Le jupon se montre enfin

S'il était possible de douter que le réseau CTV était devenu l'équivalent de Fox aux États-Unis, même après l'embuscade réservée à Stéphane Dion, tout doute sera dissipé par l'envoi de deux reporters du réseau, Mike Duffy et Pamela Wallin, au Sénat par Stephen Harper. Ceux-ci auraient d'ailleurs annoncé qu'ils siègeraient au sein du caucus conservateur, et non comme sénateurs indépendants sans affiliation politique, ce qui aurait au moins préservé la fiction de leur neutralité politique antérieure.

La pire décision de la gouverneure-générale Michaëlle Jean porte maintenant ses fruits. En choisissant d'accorder une prorogation sans limiter les pouvoirs du premier ministre, elle lui a permis d'opérer des nominations qui se font dans le contexte de ce qui reste une crise de confiance parlementaire.

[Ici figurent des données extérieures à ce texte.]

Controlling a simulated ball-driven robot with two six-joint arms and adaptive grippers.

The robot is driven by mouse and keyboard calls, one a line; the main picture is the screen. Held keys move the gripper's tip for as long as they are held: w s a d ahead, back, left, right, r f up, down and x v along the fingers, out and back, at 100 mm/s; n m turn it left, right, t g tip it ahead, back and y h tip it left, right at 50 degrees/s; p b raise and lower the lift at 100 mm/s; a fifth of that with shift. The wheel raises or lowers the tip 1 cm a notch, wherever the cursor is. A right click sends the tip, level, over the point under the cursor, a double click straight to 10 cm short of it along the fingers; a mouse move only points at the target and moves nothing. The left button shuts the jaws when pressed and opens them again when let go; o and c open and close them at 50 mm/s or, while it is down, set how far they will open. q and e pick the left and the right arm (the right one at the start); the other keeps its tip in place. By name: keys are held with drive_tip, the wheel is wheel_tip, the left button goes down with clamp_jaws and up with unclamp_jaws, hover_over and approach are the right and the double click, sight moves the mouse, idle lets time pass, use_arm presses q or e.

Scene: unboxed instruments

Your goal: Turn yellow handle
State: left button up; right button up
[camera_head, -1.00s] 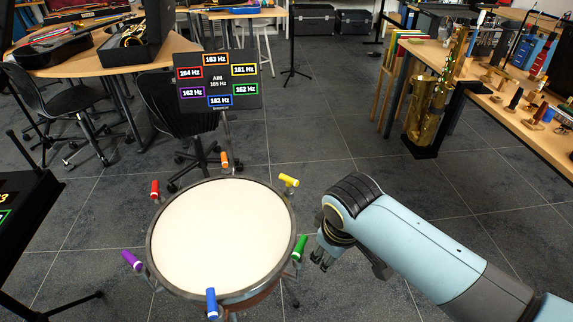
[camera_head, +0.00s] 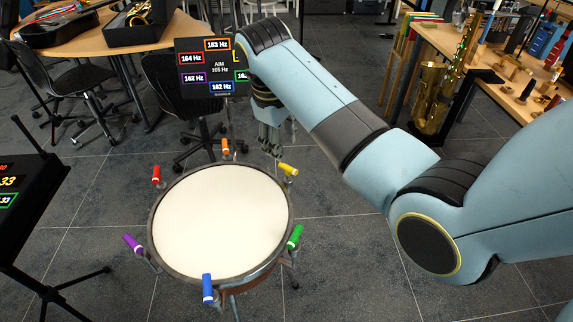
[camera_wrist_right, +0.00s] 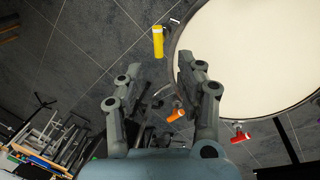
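The yellow handle (camera_head: 288,170) sits on the far right rim of a white-topped drum (camera_head: 222,220). My right gripper (camera_head: 271,151) hangs just above and behind the yellow handle in the head view, apart from it. In the right wrist view, the gripper's two fingers (camera_wrist_right: 157,70) are spread apart with nothing between them. The yellow handle (camera_wrist_right: 158,42) shows past the fingertips, beside the drum's rim. My left gripper is not in view.
Other rim handles are orange (camera_head: 225,147), red (camera_head: 156,175), purple (camera_head: 133,243), blue (camera_head: 208,289) and green (camera_head: 295,237). A display (camera_head: 205,67) reading Hz values, with "AIM 165 Hz", stands behind the drum, its right side partly hidden by my arm.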

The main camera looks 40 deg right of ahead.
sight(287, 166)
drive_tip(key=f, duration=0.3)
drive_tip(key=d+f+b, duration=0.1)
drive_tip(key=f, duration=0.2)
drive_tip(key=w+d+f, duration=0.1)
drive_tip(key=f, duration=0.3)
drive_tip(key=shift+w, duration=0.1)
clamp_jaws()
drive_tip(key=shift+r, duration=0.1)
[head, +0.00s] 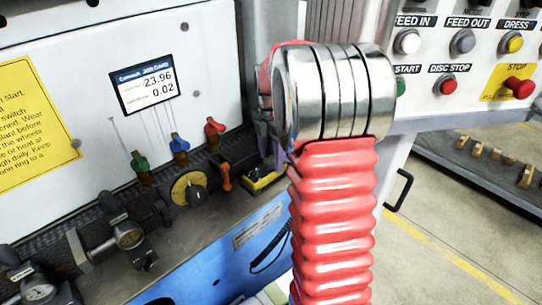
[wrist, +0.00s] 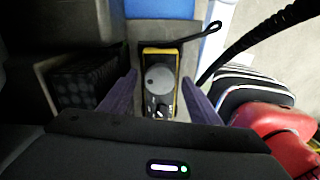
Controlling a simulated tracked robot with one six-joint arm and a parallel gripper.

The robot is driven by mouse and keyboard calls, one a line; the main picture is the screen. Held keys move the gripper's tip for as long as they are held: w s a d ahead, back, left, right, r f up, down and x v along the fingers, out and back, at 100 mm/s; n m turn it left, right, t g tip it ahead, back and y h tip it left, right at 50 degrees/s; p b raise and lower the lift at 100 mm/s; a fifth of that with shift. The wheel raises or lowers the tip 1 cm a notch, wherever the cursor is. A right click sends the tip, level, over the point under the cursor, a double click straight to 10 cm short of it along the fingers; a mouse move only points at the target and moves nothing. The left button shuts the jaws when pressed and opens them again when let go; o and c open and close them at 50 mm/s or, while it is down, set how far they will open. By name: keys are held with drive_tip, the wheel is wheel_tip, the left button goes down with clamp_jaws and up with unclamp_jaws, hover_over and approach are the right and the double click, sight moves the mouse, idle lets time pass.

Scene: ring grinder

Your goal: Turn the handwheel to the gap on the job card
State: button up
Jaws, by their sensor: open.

Dans l'immédiat, les conséquences sont relativement mineures. Le pouvoir politique au Sénat restera entre les mains du caucus libéral, mais le fonctionnement du Sénat sera tout de suite amélioré par l'arrivée de nouveaux sénateurs de l'Opposition.

Ce qu'il faut retenir de cet envoi massif de sénateurs nommés dans les heures avant le congé des Fêtes, c'est qu'il est une autre conséquence de l'intransigeance des Conservateurs de Harper, qui se sont entêtés, depuis deux ans, à ne pas reconnaître qu'ils ne représentaient qu'une minorité de la population et que la réforme du Sénat exigerait un amendement constitutionnel approuvé par les deux Chambres et par les assemblées législatives d'au moins les deux tiers des provinces — à la condition que celles-ci représentent au moins la moitié de la population des provinces du pays. Or, tant que l'Ontario et le Québec représenteront les deux tiers de la population canadienne, cette condition ne sera pas satisfaite sans leur accord et s'il leur serait possible d'accepter un Sénat élu, ces deux provinces n'accepteront jamais sans contrepartie un Sénat où toutes les provinces auraient le même poids.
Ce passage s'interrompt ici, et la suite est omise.